In My Mailbox (3)...

The wonderful In My Mailbox meme run by the Story Siren which really appeals to me...

This weeks books thankfully retrieved from the Blue Bin... and a browsing trip around Bargain Books...

I know I have eclectic tastes and my book choices run through all sorts of genres and age groups but I hate to be pigeonholed and love to read everything from romance to fantasy, fiction and non-fiction...  I am not so good with really scary horror though...


The Iron King
by Julie Kagawa

A modern novel this time and another that I have read glowing reviews about...

"Meghan Chase has a secret destiny - one she could never have imagined...

Something has always felt slightly off in Meghan's life, ever since her father disappeared before her eyes when she was six.  She has never quite fitted in at school... or at home.

When a dark stranger begins watching her from afar and her little brother is taken, Meghan senses that everything she's known is about to change.

She could never have guessed the truth.  Meghan is the daughter or a faery king and a pawn in a deadly war.  Now Meghan will have to choose between a normal life and her magical destiny - and between her best friend and a darkly dangerous prince.  

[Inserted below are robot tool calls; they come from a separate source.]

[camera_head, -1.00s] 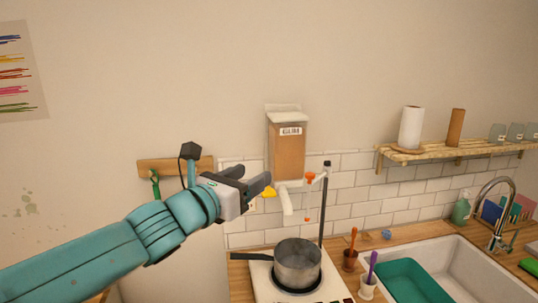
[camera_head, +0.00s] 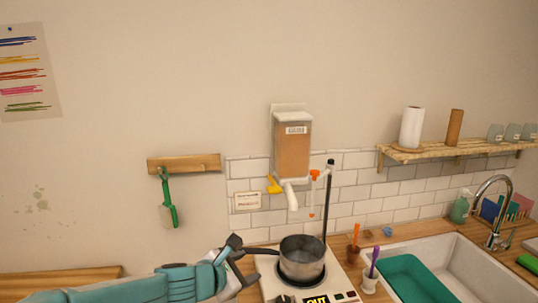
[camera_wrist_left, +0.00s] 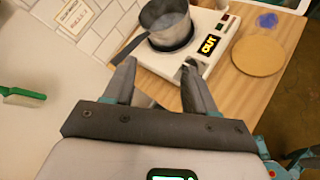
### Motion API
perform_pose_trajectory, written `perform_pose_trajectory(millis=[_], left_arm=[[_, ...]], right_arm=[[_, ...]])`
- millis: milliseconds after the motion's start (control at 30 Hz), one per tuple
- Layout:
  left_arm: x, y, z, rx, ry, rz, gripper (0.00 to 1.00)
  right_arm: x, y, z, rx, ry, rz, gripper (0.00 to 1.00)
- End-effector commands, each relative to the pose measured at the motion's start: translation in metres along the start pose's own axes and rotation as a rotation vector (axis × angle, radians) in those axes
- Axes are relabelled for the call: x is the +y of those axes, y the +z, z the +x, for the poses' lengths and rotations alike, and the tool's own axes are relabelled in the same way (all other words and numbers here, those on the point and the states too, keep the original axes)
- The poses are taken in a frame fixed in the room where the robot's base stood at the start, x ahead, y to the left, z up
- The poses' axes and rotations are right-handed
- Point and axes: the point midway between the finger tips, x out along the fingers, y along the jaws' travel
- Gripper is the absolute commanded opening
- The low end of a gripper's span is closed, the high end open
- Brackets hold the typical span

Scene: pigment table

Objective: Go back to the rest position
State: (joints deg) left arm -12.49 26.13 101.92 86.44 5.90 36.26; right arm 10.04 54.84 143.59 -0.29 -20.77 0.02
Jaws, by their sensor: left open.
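My left gripper (camera_head: 240,258) is low in the head view, just left of the pot's handle. In the left wrist view its two dark fingers (camera_wrist_left: 158,78) are spread apart with nothing between them. The grey pot (camera_head: 302,258) stands on the white hot plate (camera_head: 345,284), its handle pointing left toward my gripper. In the left wrist view the pot (camera_wrist_left: 167,25) and the hot plate (camera_wrist_left: 217,55) lie beyond the fingertips. The hot plate's display reads "OUT". My right gripper is in neither view.
A gum dispenser (camera_head: 293,150) hangs on the wall above the pot. A green-handled brush (camera_head: 168,200) hangs from a wooden rack (camera_head: 184,163) at left. Cups with tools (camera_head: 369,284) and a sink (camera_head: 455,262) are at right. A round wooden board (camera_wrist_left: 258,55) lies beside the hot plate.

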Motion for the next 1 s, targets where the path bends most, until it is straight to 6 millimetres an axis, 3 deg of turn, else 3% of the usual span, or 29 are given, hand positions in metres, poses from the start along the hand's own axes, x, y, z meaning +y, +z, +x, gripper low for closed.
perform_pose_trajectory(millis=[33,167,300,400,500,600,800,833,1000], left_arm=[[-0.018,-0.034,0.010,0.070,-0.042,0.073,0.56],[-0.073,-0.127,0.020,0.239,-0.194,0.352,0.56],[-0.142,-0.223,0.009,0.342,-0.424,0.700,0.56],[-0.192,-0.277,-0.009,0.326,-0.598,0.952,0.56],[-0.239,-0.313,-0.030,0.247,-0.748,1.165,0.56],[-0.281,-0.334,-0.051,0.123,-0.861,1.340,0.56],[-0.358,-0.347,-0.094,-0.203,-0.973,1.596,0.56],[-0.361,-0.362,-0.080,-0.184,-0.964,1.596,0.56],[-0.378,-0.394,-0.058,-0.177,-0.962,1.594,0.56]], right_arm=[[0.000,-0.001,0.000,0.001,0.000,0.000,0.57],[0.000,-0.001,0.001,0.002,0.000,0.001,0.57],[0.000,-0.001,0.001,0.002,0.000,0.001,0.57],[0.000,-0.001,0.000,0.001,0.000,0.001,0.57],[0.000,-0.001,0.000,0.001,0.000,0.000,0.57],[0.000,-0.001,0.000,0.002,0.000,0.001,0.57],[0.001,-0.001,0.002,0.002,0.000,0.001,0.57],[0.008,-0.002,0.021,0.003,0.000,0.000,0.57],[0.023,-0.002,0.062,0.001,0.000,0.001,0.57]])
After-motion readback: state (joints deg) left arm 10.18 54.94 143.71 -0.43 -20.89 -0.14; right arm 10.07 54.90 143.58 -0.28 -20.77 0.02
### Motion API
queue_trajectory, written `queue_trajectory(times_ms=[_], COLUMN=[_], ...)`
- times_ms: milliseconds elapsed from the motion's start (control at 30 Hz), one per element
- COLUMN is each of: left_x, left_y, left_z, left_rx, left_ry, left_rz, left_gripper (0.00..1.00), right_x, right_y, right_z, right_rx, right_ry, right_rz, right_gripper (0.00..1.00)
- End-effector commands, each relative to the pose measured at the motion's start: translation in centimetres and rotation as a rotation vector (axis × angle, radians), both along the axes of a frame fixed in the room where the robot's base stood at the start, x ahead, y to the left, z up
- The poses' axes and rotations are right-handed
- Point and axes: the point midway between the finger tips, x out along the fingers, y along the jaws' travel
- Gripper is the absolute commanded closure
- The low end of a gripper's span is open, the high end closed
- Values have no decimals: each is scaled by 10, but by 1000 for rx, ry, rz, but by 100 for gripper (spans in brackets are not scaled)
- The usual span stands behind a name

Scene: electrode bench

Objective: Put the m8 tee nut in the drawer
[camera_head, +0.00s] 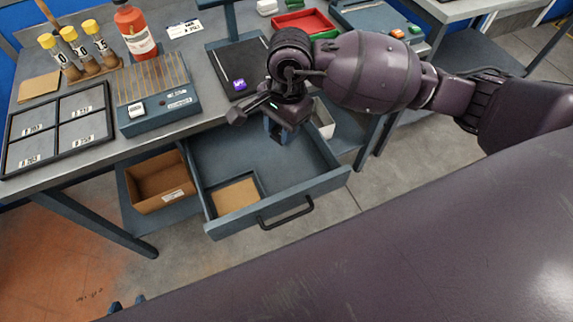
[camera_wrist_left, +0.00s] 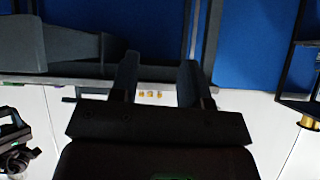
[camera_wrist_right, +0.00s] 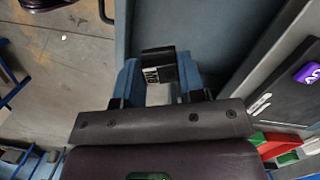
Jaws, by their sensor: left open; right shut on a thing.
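My right gripper (camera_head: 272,130) is over the open blue-grey drawer (camera_head: 318,188) under the bench. In the right wrist view, the right gripper (camera_wrist_right: 158,76) is shut on a small black thing with a white label, which I take for the m8 tee nut (camera_wrist_right: 158,57). Its label is too small to read. In the head view the hand hides it. The drawer interior (camera_wrist_right: 195,25) shows behind it. My left gripper (camera_head: 127,303) is low at the bottom left, mostly hidden by my arm. In the left wrist view, the left gripper (camera_wrist_left: 157,78) is open and empty.
The drawer has a corner compartment with a tan bottom (camera_head: 236,196). A cardboard box (camera_head: 160,182) sits left of the drawer. A dark tray with a purple tag (camera_head: 240,85) lies on the bench above. A blue rack device (camera_head: 160,115) and a sectioned tray (camera_head: 56,139) stand further left.

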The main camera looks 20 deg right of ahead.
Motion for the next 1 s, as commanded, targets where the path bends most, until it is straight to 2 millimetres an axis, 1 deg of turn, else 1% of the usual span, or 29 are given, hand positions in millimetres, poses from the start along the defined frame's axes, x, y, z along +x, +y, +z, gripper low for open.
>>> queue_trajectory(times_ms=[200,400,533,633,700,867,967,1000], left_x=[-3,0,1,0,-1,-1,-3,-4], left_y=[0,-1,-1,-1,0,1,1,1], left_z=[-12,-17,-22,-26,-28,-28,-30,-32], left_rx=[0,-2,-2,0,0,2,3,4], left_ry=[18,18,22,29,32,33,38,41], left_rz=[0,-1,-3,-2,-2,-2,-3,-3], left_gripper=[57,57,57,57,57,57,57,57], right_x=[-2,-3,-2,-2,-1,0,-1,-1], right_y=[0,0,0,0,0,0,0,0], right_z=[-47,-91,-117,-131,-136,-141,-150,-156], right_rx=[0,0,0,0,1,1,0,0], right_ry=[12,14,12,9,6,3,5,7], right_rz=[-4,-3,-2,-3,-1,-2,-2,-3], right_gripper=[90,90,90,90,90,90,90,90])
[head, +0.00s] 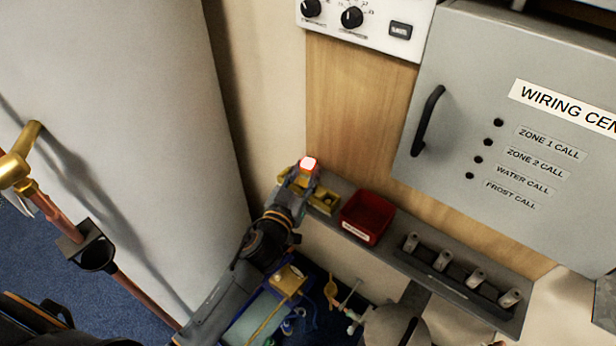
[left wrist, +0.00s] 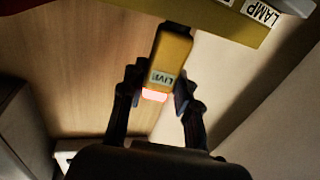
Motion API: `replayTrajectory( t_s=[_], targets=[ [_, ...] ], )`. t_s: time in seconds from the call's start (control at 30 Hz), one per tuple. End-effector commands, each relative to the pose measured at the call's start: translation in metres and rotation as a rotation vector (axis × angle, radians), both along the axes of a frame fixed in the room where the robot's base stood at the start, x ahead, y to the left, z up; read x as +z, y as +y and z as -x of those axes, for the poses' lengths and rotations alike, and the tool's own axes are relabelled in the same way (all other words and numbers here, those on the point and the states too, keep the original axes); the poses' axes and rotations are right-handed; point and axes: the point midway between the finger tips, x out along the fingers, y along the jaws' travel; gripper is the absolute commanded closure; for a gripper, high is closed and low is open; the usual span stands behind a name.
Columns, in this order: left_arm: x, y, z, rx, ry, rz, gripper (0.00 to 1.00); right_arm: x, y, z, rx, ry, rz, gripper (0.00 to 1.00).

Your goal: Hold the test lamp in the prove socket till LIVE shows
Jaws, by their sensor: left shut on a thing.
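The test lamp (left wrist: 172,60) is a yellow body with a LIVE label. Its end glows red, and the glow also shows in the head view on the lamp (head: 308,163). My left gripper (left wrist: 155,92) is shut on the lamp, one finger on each side; it also shows in the head view (head: 300,180) at the shelf's left end. A yellow block (left wrist: 225,20) with a LAMP label lies at the lamp's dark far end. The block shows beside the gripper in the head view (head: 324,201). The socket opening is hidden. My right gripper is not in view.
A red bin (head: 367,216) sits on the grey shelf (head: 400,258), with several grey cylinders (head: 443,260) to its right. The WIRING CENTRE cabinet (head: 470,95) is above, its door shut. A blue crate (head: 310,272) with tools is below. A copper pipe (head: 130,282) runs at left.

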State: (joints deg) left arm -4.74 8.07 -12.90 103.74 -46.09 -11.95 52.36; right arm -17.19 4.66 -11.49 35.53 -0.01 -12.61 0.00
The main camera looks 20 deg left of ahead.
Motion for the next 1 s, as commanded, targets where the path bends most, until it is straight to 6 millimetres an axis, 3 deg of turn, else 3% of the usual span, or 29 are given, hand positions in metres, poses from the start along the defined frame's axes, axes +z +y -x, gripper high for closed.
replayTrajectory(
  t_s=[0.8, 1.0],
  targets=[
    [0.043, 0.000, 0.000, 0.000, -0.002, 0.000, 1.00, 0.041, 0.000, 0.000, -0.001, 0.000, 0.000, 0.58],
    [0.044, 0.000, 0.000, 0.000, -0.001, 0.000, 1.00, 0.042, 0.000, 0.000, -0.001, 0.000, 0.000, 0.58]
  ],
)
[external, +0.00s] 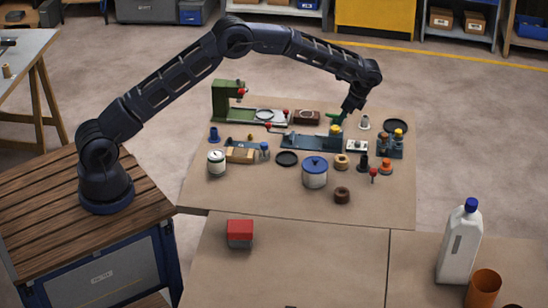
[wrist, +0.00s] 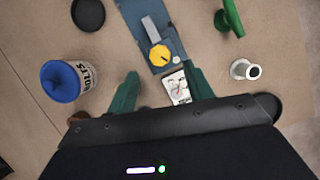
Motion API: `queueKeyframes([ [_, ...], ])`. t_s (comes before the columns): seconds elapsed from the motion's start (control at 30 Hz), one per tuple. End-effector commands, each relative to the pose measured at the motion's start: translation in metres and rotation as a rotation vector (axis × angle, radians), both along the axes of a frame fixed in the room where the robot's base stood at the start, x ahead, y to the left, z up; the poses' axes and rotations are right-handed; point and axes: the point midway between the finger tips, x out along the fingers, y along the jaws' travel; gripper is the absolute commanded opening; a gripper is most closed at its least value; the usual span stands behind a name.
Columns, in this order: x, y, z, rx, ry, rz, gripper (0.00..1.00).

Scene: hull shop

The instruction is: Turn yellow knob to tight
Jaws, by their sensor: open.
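The yellow knob (wrist: 159,54) sits on a blue-grey fixture (wrist: 135,15) at the top centre of the wrist view. It also shows in the external view (external: 335,130). A grey bar lies beside it on the fixture. No contact with the knob shows. In the external view my gripper is above the back of the table.
A blue-lidded pot (wrist: 62,82) stands left in the wrist view, with a black dish (wrist: 88,14) above it. A green part (wrist: 229,20) and a pale flanged post (wrist: 245,69) stand right. Another yellow-topped fixture (external: 397,143) is nearby. The table front is clearer.

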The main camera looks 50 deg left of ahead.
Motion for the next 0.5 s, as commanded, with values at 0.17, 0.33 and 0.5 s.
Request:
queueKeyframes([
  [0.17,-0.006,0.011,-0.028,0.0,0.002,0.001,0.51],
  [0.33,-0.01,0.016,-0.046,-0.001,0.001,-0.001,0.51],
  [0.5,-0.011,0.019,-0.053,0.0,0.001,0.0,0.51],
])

It's time for Meghan to enter the faery world..."

Death in the Cotswolds
by Rebecca Tope

Oh I do love a good murder mystery...

"Thea Osborne is thanking her lucky stars.  After two disastrous housesitting incidents in which she unwittingly became embroiled in murder and mayhem, she is only too happy to have a bit of time to concentrate on her blossoming relationship with DI Phil Hollis.  The couple has retreated to Phil's late aunt's cottage in Cold Aston, and other than the odd interruption from his childhood acquaintance, the eccentric Ariadne, they look forward to some peace and quiet.

But the bad luck that plagues the hapless Thea and her beloved spaniel Hepzibah is never far away.  With Autumn drawing in, preparations for Samhain, the pagan origin of Halloween, are well underway when Ariadne discovers a very tangible reminder of the season of death:  a body laid out like a sacrificial victim on Notgrove Barrow.

It soon becomes apparent that the cosy village has more than its share of secrets.  But just how far will some go to keep them hidden?"

The Kalevala
Translated by Keith Bosley

I started reading an extract from this very long epic poem on the web and just couldn't stop so I went looking for this book online...  It is a rather longer epic poem than I had realised...

"The Kalevala is the great Finnish epic which, like the Iliad and Odyssey, grew out of a rich oral tradition with prehistoric roots.  During the first millennium of our era, speakers of the Uralic languages (outside the Indo European group) who had settled in the Baltic region developed an oral poetry that was to last into the nineteenth century.  This poetry provided the basis of the Kalevala, assembled by the Finnish scholar Elias Lonnrot and published in its final form in 1849.  It played a central role in the process toward Finnish independence and inspired some of the greatest music of Sibelius.

This translation of the Kalevala... by the poet Keith Bosley... is the first to combine liveliness with accuracy in a way that reflects the richness of the original."